The first project I finished was one I’d been contemplating for years. It was High Optimization. You see, we store our CD collection on a set of built-in shelves in our den that originate with the house itself — seventy-two year-old construction, encyclopedia-deep like any good mid-century den should have. What’s bothered me for years is that even though I rebuilt the shelves to reduce the vertical space and house more rows of CDs, the depth remained the same. The discs were always getting pushed back, making them hard to retrieve without disrupting the entire row of discs and making everything look out of order. It made me very twitchy. So I built custom frames to insert at the back of the shelves, reducing their depth to about half-an inch shy of a CD. Now you can push a disc fully back, keeping the row perfectly flush, and the half-inch that hangs over the edge of the shelf is just the right amount to make retrieving a single disc very smooth. The frame also retains the space behind it, which is great for storing overflow or box sets.

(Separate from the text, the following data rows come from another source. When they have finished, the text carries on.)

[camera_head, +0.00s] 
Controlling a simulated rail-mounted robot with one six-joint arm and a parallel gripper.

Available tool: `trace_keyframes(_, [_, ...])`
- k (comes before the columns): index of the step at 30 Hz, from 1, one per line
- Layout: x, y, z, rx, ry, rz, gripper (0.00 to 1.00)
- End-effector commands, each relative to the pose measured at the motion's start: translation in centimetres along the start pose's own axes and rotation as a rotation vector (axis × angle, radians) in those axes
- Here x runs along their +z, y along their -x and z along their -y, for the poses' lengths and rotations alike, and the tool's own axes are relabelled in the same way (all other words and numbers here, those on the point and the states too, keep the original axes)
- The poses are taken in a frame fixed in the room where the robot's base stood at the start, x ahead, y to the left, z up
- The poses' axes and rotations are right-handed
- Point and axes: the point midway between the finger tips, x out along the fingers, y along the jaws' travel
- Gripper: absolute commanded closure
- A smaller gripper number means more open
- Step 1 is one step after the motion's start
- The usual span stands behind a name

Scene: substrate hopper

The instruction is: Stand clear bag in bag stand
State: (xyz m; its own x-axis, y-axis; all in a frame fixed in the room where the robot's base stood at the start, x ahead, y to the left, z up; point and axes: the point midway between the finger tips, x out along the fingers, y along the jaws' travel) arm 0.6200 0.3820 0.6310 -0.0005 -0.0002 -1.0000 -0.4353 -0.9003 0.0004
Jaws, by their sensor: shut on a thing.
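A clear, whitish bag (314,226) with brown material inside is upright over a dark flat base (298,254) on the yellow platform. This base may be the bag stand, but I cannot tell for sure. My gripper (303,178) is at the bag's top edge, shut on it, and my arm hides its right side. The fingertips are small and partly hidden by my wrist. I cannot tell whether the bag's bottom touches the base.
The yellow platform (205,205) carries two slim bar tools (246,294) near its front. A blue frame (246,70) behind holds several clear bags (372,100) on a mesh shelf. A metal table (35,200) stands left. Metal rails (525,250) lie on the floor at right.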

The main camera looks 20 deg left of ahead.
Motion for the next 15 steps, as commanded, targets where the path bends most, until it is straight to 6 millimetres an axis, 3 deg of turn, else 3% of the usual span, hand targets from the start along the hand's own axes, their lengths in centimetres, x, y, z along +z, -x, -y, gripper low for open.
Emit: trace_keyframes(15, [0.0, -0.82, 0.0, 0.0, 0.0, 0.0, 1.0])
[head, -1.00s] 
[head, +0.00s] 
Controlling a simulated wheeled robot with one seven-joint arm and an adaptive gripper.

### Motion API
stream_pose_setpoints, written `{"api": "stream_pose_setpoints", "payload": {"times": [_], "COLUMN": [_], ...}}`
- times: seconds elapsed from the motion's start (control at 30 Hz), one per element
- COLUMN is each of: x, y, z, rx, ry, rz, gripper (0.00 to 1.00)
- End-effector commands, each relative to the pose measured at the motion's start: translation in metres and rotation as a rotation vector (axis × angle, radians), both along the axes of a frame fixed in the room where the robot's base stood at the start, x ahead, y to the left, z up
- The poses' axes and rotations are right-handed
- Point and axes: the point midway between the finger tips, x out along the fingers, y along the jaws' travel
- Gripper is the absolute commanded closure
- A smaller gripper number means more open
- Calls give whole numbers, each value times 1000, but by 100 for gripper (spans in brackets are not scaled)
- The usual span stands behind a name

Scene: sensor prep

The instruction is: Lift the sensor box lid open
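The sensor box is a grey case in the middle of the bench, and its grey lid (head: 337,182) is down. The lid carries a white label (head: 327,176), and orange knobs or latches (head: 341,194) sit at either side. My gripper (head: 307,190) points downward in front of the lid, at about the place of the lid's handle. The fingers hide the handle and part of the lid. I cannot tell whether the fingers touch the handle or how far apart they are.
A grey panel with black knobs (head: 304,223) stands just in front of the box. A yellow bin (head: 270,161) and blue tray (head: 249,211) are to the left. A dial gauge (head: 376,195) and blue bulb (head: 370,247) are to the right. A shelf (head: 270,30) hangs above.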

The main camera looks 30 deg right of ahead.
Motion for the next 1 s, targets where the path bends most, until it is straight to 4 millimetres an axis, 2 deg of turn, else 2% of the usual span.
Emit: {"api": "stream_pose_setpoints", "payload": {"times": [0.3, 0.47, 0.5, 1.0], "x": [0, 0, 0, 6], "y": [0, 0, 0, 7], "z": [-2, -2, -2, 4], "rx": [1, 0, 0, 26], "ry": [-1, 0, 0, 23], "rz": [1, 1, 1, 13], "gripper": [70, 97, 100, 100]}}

I also made a set of dividers that are wrapped in very bright orange cardstock. They divide the collection by genre and pop out very nicely.
Since my tools were out and I had some extra wood, I made a quick sketch of a desk riser I’d been imagining and quickly made it a reality. The moment my daughter saw it in the office, she exclaimed “I WANT ONE TOO!” I said, let’s draw one and make one together!
One thing I hope my children learn is to nurture the balance of curiosity, creativity, and willingness to mess-up that is needed to make the world your own while you’re here.